Scoring Logic: The AI returns a JSON object containing a spam score and a justification string.

Micro-service Communication

Google Cloud Pub/Sub: Used for asynchronous communication between the Reviews Service and the Spam Detection Service. We utilize a Push Subscription model to trigger our Cloud Run container only when new data is available, ensuring zero latency and efficient resource usage.

Infrastructure

Deployed on Google Cloud Run using Docker containers.

Architecture

System Workflow

The process from review submission to publication will follow these automated steps:

System Workflow (Event-Driven): The process operates in real-time using an event-driven architecture:

  1. Review Creation: A customer submits a review via the frontend (managed by the Reviews Team).

  2. Event Publishing: The Reviews Service publishes a message to the new-review-created Google Pub/Sub topic containing the review content and metadata.

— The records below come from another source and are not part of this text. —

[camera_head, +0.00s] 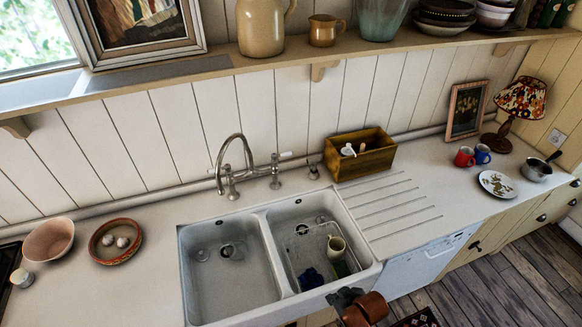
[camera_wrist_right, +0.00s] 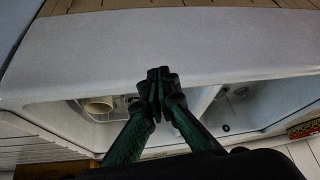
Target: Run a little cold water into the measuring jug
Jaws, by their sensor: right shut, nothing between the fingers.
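A cream jug-like vessel (camera_head: 336,246) stands in a wire rack in the right sink basin; I cannot tell whether it is the measuring jug. Its open round mouth also shows in the right wrist view (camera_wrist_right: 98,106). The swan-necked metal tap (camera_head: 247,150) stands behind the sink, its spout curving toward the left basin. No running water shows. My right gripper (camera_head: 344,297) is at the sink's front edge, in front of the right basin and apart from the vessel. Its fingertips (camera_wrist_right: 158,78) are shut together and empty. My left gripper is out of view.
The left basin (camera_head: 215,290) is empty. The right basin holds the rack (camera_head: 313,240) and a dark blue item (camera_head: 311,278). A wooden box (camera_head: 375,157) stands behind the ribbed drainer. Bowls (camera_head: 115,241) stand left of the sink; mugs (camera_head: 465,157) and a plate (camera_head: 497,184) stand right.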

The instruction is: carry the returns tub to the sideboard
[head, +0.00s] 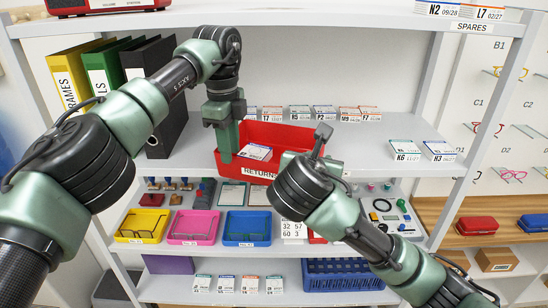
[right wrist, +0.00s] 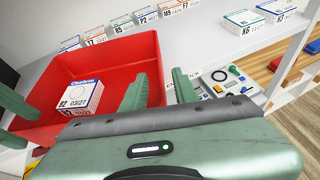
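The returns tub (head: 283,134) is a red open tub labelled RETURNS on the grey middle shelf. It holds a white and blue box (head: 256,152), also seen in the right wrist view (right wrist: 80,95). My left gripper (head: 227,158) points down at the tub's left wall; its finger gap is hidden. My right gripper (head: 322,148) is at the tub's right wall. In the right wrist view its green fingers (right wrist: 160,88) are apart, one inside the tub (right wrist: 95,55) and one outside, with the wall between. A wooden surface (head: 431,211) at the right may be the sideboard.
Small boxes (head: 325,112) line the shelf behind the tub, and two more (head: 438,151) lie to its right. Black, green and yellow binders (head: 68,78) stand left. Coloured trays (head: 194,227) sit below. Another shelf (head: 300,22) runs above.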

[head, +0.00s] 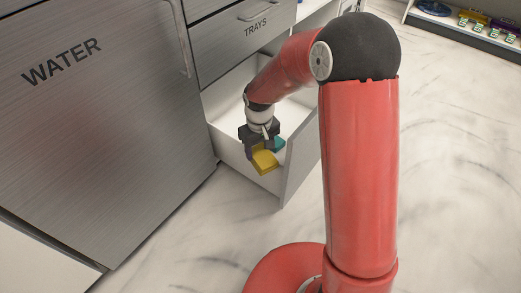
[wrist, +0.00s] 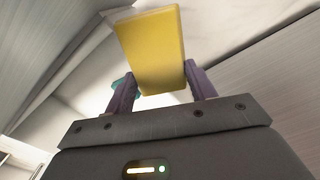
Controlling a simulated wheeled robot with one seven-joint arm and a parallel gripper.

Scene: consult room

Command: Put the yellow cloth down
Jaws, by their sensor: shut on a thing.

  3. Push Notification: Google Pub/Sub automatically triggers a Push Subscription, sending a POST request to our Spam Detection Service running on Cloud Run.

  4. AI Analysis: For every new review found, the AI model analyzes the content and metadata to calculate a "spam score."

  5. Flagging Decision:

    • Score < Threshold: No action taken.

    • Score > Threshold: The review is flagged.

  6. Manual Moderation: A system administrator reviews the flagged review in a dedicated moderation queue. They can either Approve it (making it public) or Reject it (deleting it).

Sequence Diagram

Project Management

Sprint 1

This sprint focused on establishing the core logic of the system, moving from a prototype to a defined product.

Sprint Overview

In this sprint, our team focused on the following issues from our GitHub Project Board:

336 - Optimize AI integration.

287 - Integrate the spam filtering with JumpSeller

290 - Admin Page review detection integration.

What Went Well: We managed to improve from the prototype resulting in a product that successfully retrieves reviews and correctly evaluates them using the AI model.

What Went Wrong:

  • Time Management: The team struggeled with time management for the tasks.
  • Communication: The team could've communicated more.

Future Work

  • Pub-sub integration for when the reviews are created.
  • Optimize the AI prompts to support multilinguals.